Clearly, Metts’ focus is not on helping the citizens of Precinct 4 or of Montgomery County. Rather, his focus is and has always been on helping the County government grow larger in order to aid the personal interests of his family and friends and his logging business, which has benefitted enormously from Metts’ government connections. (Metts’ logging business received a multimillion contract for the TX 249 Tollway, so it’s no surprise that he’s been a giant supporter of tollroads.)
None of Metts’ remarks after he took the Oath of Office concerned his interest, if any, in helping the citizens as a County Commissioner. Rather, Metts merely wants to help the government, which has, of course, helped Metts directly and funneled millions of dollars to his family and friends.

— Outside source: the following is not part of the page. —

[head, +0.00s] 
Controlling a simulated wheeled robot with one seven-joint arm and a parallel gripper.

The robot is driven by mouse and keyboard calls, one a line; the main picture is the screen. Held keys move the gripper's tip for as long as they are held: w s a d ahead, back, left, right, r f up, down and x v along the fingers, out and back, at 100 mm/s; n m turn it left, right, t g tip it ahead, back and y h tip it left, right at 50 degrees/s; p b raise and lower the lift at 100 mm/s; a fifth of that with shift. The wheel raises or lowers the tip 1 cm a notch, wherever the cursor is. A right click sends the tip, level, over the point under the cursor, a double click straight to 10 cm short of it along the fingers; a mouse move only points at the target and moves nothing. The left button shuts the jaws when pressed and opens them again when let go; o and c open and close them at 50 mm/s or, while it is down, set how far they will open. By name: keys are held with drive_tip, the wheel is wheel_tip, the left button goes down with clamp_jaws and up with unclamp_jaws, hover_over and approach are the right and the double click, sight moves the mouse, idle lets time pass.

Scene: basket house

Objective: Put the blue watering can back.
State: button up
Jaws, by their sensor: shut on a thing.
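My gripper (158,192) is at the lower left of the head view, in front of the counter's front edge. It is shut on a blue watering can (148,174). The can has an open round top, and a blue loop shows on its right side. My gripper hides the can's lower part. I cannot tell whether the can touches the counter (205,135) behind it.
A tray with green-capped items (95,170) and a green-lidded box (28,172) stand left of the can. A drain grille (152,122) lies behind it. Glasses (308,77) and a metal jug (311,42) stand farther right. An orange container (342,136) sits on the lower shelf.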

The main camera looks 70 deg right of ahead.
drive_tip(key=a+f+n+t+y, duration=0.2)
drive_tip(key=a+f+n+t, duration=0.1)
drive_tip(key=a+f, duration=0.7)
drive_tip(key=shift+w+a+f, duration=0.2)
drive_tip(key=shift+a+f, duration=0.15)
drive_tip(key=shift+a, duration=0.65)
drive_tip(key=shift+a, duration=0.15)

Misunderstanding from where his “power” comes
Metts’ focus as a JP was always on his “power.” On January 1, 2019, he made clear that he believes he is very powerful. Metts also made clear that he has no understanding from whence his power, if any, came.

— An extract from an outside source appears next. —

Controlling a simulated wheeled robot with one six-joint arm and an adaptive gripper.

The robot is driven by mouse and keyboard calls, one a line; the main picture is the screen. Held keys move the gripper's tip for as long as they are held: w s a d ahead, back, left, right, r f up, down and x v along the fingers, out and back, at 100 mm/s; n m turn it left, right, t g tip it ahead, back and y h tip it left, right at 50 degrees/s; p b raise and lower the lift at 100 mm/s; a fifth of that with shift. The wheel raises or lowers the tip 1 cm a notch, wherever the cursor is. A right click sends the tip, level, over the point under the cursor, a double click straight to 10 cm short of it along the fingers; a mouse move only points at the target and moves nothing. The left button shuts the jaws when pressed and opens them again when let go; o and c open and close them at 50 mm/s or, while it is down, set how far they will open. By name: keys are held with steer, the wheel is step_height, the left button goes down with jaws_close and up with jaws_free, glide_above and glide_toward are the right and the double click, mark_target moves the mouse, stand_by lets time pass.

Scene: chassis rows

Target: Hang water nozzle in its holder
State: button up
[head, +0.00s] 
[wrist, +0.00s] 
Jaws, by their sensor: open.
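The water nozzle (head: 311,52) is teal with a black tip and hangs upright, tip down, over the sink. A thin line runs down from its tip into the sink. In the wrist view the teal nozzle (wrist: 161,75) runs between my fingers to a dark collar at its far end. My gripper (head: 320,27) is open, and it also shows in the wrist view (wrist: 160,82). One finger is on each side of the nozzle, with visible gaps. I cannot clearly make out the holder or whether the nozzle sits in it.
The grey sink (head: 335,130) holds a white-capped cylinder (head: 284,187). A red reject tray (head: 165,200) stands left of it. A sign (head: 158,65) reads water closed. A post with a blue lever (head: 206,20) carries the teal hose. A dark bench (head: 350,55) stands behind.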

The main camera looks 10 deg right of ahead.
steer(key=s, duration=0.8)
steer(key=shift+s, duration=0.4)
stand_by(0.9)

There’s a document Metts should consider reading, entitled “The Declaration of Independence” and dated July 14, 1776. In the second paragraph of the Declaration of Independence, the Second Continental Congress declared:
“We hold these truths to be self-evident, that all men are created equal, that they are endowed by their Creator with certain unalienable Rights, that among these are Life, Liberty, and the pursuit of Happiness. – – That to secure these rights, Governments are instituted among Men, deriving their just powers from the consent of the governed,…”
Metts obviously felt moved when he took the Oath of Office to become a County Commissioner. He mentioned that, despite “all of the power the State of Texas bestowed on me as a Justice of the Peace, there are some things I couldn’t do,” such as saving the health and life of a young girl facing traumatic injuries to her internal organs.

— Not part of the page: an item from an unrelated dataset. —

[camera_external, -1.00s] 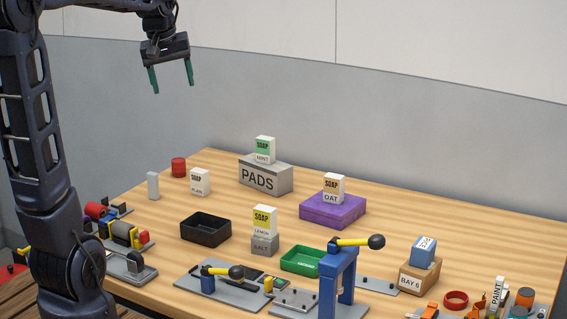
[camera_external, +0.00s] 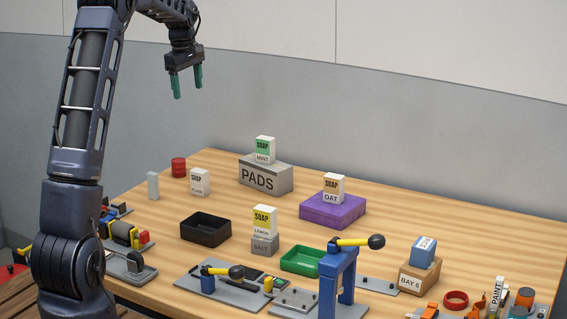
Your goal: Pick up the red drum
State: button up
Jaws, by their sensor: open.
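The red drum (camera_external: 179,167) is a small red cylinder standing upright near the back left edge of the wooden table (camera_external: 400,215). My gripper (camera_external: 188,86) is open and empty, with green fingers pointing down. In the picture it is above the drum, high over the table and well apart from it. How far in front of or behind the drum it is, I cannot tell exactly.
A light grey block (camera_external: 153,185) and a plain soap box (camera_external: 200,182) stand close to the drum. The grey PADS box (camera_external: 265,178), topped by a mint soap box (camera_external: 265,150), is to its right. A black tray (camera_external: 206,230) lies nearer the front.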

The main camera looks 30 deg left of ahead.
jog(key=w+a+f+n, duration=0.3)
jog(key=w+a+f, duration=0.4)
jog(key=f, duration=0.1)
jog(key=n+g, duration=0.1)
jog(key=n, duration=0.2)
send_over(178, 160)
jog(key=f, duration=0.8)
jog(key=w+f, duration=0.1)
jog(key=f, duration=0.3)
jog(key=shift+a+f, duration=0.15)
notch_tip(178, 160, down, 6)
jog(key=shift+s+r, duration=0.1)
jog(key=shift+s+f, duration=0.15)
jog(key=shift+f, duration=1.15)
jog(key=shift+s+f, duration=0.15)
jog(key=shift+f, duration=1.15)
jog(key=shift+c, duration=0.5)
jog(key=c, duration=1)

The freshman Commissioner obviously doesn’t understand from where his “power” derives. In the American and Texas systems of government, governmental power derives from the people. The State of Texas never bestowed any power on Metts. In the American view of government, any elected servant has derived his “just powers” from the consent of the governed, the citizens.
It’s possible that Metts’ actions as a JP have confused him. “Just powers” are those within the lawful powers which the citizens have bestowed. Instead, however, Metts has a JP from 2003 to 2018:
- Filed a lawsuit in April, 2013, where he acted as the plaintiff, the plaintiff’s lawyer (without a license), and the judge in the same case. He sued Montgomery County government Information Technology Director Marshall Shirley. Montgomery County Attorney told Shirley to ignore the lawsuit, since Metts’ actions were wholly unlawful and outside of his “just powers.”
- Threated Delonna Snow, a County employee working for Metts, with physical violence unless Snow had sex with Metts. Those actions were outside of his “just powers,” as the United States Equal Employment Opportunity Commission found in written findings and as the Montgomery County Commissioners Court determined implicitly in voting to pay Snow $45,000 of taxpayer funds to settle the lawsuit Snow had brought.
- This newspaper broke the Snow sexual harasment story over the summer of 2017. On December 11, 2017, Fox 26’s investigative reporter Greg Groogan did a report about the Metts sexual harassment story for the evening news. Groogan asked for a comment from Metts. Metts’ spokesperson Jamie Nash, a County employee whom the taxpayers pay to be Metts’ public relations person and to publish the for-profit “Montgomery County Police Reporter,” declined comment. Nash did, however, contact Isaiah Carey before the story ran to see if Carey could convince Groogan and Groogan’s superiors at Fox 26 to kill the story.The production supervisors at Fox 26 chose integrity over Metts’ corruption and ignored the request made to Carey. They ran the story.
- Used his connections as a JP to procure a multi-million contract for his logging company for the TX 249 Tollway construction. That’s corruption, not any use of “just powers.”
- Illegally represented to County employees that corrupt local political boss Marc Davenport was a “county employee” and the “official spokesman” for the Precinct 4 Justice of the Peace.
- Gave his live-in girlfriend Diane Rogers, his cousin Jane Landers, and his closest political ally’s mother jobs in his JP office. There was nothing “just” about those actions.
- Paid Jamie Nash a County government salary to run the Montgomery County Police Reporter and do public relations for Metts.
- Promised terminated County Auditor Phyllis Martin a job.
- Worked closely with a Family of Convicted Felons as well as other convicted felons to help him run his campaign and intimidate political opponents.
- Cost taxpayers over $1 million per year in lost court collections as a result of the NetData scandal.
- Showed up for work as a JP only a few hours each week despite receiving a full-time County salary from the taxpayers.
There are many other examples where Metts has abused power, so it’s accurate to conclude that most of Metts’ actions presently and as a JP were well outside of the “just powers” which Metts derived from the citizens of Montgomery County.
Commissioner Metts has some learning to do.
Metts didn’t respond to telephone calls.